I have been listening to MT for over a year. I try to develop myself by reading Fortune, Wall Street Journal and several other periodicals. I am a big fan of GTD and try very hard to implement this program into my professional life. I am a engineer and a manager. My last boss was an engineer and while not perfect did understand the technical aspect of the business. All of my current bosses are not engineers but are finance people. I have problems communicating to them the engineering aspects of the company but my biggest issue is their lack of professionalism. They (including the CEO) come into meetings with spiral bound notebooks and a Holiday Inn pen and often make jokes about my Moleskine notebooks and simple Parker pens. They've never heard of GTD and believe that the only way to motivate anybody is through fear. I am routinely told by my boss that my job is on the line; however whenever there is a technical problem or a employee issue that requires a bit of maturity he comes to me. I am looking for a different situation but need some assistance on how to deal with a boss who is unprofessional and often makes fun of you (in front of others) for trying to be professional. I would appreciate any assistance.

jib88's picture

 You need to fit in. That's always a good starting point. It sounds like you may just not be a good cultural fit where you are, but it is the position you find yourself in. You're clearly someone who is interested in being effective and in personal growth. Someone who is really good can succeed in almost any environment, and you could just look at this as a challenge in finding success ouside of your comfort zone and typical habits. Take a DISC profile assessment and listen to the related casts. A recurring theme will be adjusting your communication style for the listener. The same type of thing can be said about other aspects of human interaction as well: most people are more comfortable being around other people that are like them.

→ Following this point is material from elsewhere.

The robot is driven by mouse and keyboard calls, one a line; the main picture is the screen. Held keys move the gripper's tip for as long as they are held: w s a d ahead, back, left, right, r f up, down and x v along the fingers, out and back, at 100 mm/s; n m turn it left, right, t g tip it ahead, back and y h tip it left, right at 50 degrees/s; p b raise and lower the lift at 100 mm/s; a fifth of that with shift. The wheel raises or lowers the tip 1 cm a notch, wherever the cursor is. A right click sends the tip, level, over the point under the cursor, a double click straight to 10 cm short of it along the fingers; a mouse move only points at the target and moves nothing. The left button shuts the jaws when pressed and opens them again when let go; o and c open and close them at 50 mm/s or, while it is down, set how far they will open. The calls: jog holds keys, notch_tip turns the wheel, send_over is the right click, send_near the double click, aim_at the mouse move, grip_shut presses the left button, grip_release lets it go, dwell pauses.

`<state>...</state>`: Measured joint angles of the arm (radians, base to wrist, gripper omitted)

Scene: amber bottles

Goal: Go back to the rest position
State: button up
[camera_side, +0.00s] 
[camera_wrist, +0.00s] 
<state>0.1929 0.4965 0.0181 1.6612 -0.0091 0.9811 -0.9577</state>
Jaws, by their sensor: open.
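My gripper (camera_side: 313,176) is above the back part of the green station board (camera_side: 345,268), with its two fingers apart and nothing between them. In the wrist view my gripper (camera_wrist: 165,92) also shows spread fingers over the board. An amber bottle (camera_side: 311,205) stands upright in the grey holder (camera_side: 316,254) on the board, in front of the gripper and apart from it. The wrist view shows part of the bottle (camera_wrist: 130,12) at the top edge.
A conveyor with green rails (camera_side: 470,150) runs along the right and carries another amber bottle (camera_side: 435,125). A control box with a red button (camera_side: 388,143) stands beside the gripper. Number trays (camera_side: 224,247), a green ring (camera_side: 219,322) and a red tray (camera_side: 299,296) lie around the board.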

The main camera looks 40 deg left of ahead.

You can also try to find ways to show your boss how your different strengths can complement his. I always look to my team to make up for areas where I am weak. Perhaps your attention to detail or project management skills could be put to use helping someone else out.

In the meantime, get your resume ready. You have a bad boss if he's regularly telling you that your job is on the line (unless it's actually deserved!). Start warming up your network.